I would like to do some testing, is it possible to reduce CoDel target to 10 ms (currently is 20 ms). I know this might cause unnecessary drops, but I'm running a base rate of 24 Mbps without issues and this is for testing and don't mind reduced throughput at this stage.
Can it be done changing parameters through debugfs?
Well, my test with my E8450 didn't unveil anything in particular tho. I do notice that when my device is connected to the 2.4GHz interface, it tends to lag more than the 5GHz interface. Maybe we should have different AQL limits for different speed interfaces?
When I'm testing on my R7800, the signal strength is strong and I'm testing on the 5GHz interface only, and after a few days uptime, with client connecting and disconnecting, I hit extreme lag, and only a restart of WiFi or router will fix it.

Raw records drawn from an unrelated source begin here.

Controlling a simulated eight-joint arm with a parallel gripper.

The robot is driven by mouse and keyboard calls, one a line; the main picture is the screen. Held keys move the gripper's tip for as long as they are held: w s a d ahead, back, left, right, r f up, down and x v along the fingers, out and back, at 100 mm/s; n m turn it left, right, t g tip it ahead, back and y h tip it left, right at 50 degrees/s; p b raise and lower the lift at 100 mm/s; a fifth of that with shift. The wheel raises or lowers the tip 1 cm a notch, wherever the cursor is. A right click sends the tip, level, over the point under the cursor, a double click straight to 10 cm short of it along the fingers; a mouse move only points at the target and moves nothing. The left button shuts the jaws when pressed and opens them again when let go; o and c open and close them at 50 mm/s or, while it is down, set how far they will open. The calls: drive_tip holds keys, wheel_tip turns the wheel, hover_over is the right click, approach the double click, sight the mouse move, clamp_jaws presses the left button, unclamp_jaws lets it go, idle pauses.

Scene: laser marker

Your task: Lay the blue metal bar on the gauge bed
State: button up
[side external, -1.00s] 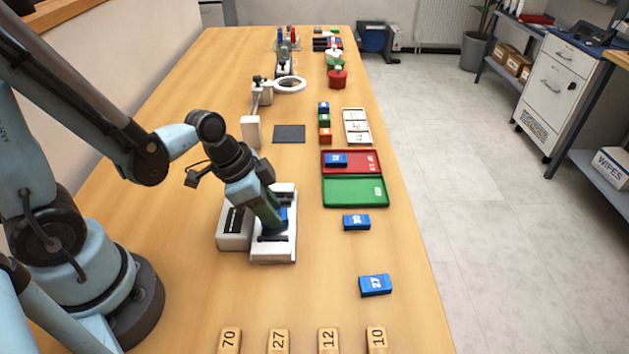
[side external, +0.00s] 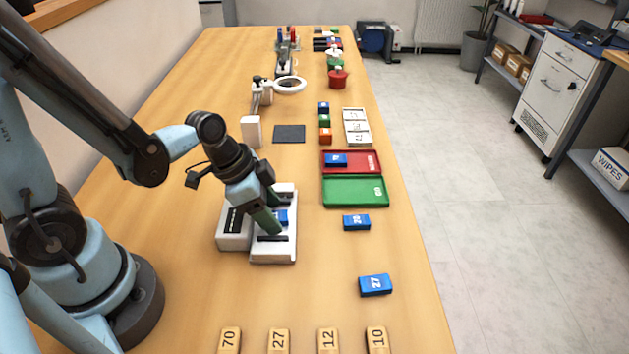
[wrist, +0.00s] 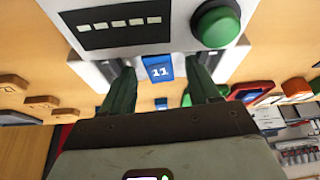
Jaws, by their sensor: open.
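A blue metal bar (side external: 282,216) lies on the white gauge bed (side external: 285,252), partly hidden by my gripper (side external: 272,222). In the wrist view the bar (wrist: 158,68) carries the number 11 and shows between the two dark green fingers of my gripper (wrist: 162,75). The fingers stand apart, one on either side of the bar, with gaps visible between them and it. The gauge body (wrist: 140,28) shows above it with a dark display and a green button.
Other blue bars lie on the table to the right (side external: 356,222) and nearer the front (side external: 375,285). A red tray (side external: 367,160) holds one more blue bar. The green tray (side external: 353,191) is empty. Several numbered wooden tags (side external: 279,341) lie at the front edge.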

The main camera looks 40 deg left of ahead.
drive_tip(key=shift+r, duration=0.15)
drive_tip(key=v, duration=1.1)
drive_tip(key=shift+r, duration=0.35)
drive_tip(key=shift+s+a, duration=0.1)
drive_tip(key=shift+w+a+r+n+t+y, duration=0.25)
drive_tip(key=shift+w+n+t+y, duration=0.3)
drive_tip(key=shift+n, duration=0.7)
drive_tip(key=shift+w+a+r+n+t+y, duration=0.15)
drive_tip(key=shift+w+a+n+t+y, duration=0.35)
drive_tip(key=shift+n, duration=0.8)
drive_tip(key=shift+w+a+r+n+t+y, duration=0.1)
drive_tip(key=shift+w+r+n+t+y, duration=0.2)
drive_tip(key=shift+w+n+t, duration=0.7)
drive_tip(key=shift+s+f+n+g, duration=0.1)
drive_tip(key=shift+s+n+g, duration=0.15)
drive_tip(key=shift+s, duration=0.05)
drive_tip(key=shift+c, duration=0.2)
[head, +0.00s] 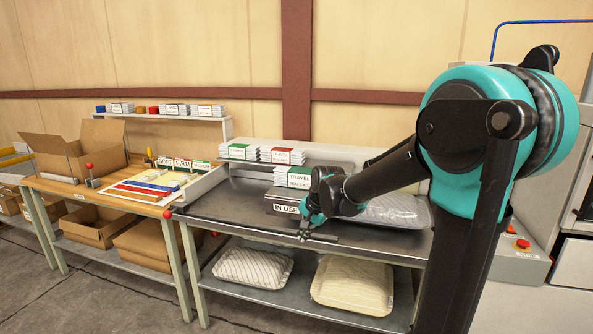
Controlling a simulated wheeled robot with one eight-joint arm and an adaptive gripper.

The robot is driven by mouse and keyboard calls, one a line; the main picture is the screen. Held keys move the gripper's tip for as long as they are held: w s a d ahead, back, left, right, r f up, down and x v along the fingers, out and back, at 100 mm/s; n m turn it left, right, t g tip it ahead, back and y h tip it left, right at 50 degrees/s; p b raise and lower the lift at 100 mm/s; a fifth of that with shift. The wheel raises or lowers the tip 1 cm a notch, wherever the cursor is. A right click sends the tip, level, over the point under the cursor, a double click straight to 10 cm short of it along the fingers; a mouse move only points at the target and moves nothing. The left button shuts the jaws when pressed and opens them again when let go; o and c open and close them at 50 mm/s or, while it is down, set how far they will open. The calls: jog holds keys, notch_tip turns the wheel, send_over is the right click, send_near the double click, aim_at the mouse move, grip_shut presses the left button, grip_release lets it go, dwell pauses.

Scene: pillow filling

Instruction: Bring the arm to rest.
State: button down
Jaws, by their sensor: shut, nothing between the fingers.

So it looks like a combination of AQL and the new virtual time-based scheduler and looks like it's particularly bad with the ath10k driver. Switching back to the round-robin scheduler stopped all complains about Wi-Fi connectivity for the R7800 (21 days uptime and counting.)
So at the moment, it is still a mystery as far as root cause is concerned, well, as least for me.
I think I may have stumbled across why the new virtual time-base airtime scheduler is causing problems for ath10k routers. I think the issue may be traced to one method ( ath10k_mac_op_wake_tx_queue) in the ath10k driver that tries to schedule packets to wireless clients.
From what I can understand of this method, it will be called by mac80211 to make a transmit queue (txq) active in the firmware so that it can start transmitting packets in that queue. Instead of activating the txq that mac80211 wants, it looks for another txq and activates it. This method also updates the firmware with accounting information regarding transmit duration of the txq. Now this method updates the accounting information for both the txq that mac80211 sends in and also the new txq that it found.
So net effect is that the firmware may try to send out packets for txq that mac80211 did not intend to or have nothing to send, and artificially starving the txq with data to transmit, due to incorrect accounting. This probably will not affect routers with small number of clients. Will probably be more pronounced with more clients or when time drags on. That may explain why the WiFi interface needed to be restarted every once in a while.
I think the following patch should solve the problem.
--- a/drivers/net/wireless/ath/ath10k/mac.c
+++ b/drivers/net/wireless/ath/ath10k/mac.c
@@ -4601,17 +4601,15 @@ static void ath10k_mac_op_wake_tx_queue(
{
struct ath10k *ar = hw->priv;
int ret;
- u8 ac;
- ath10k_htt_tx_txq_update(hw, txq);
if (ar->htt.tx_q_state.mode != HTT_TX_MODE_SWITCH_PUSH)
return;
- ac = txq->ac;
- ieee80211_txq_schedule_start(hw, ac);
- txq = ieee80211_next_txq(hw, ac);
if (!txq)
- goto out;
+ return;
+
+ if (!ieee80211_txq_may_transmit(hw, txq))
+ return;
while (ath10k_mac_tx_can_push(hw, txq)) {
ret = ath10k_mac_tx_push_txq(hw, txq);
@@ -4620,8 +4618,6 @@ static void ath10k_mac_op_wake_tx_queue(
}
ieee80211_return_txq(hw, txq, false);
ath10k_htt_tx_txq_update(hw, txq);
-out:
- ieee80211_txq_schedule_end(hw, ac);
}
/* Must not be called with conf_mutex held as workers can use that also. */
My R7800 is currently not available for test. Is anyone willing to test the patch? @KONG fancy a try as you seem to have a setup that could simulate this problem?
@quarky I am using Belkin RT3200 which uses mediatek mt76 wifi. I am using OpenWrt 22.03-rc1. Do you know if mt76 is also affected by AQL virtual time-base airtime scheduler issue similar to ath10k?
To all that have Wi-Fi issues. Have you checked the WLAN statistics graphs. Are there any unusual records for signal quality drops, phy rates, associated clients at the time you experienced the issues.
Just to follow up on my last post, I did create a build with ath10k and this patch applied, and it built without issues and flashed fine onto my R7800. I was experiencing issues, however, with the build in that maybe 5 or so of my IoT devices were not connecting. I don't know if the root cause of that was the patch, or if it was just switching to ath10k - as I usually just use ath10k-ct. Long story short though is that I don't think I'll be of much use to you in testing this, as I've already switched back to my "-ct" build.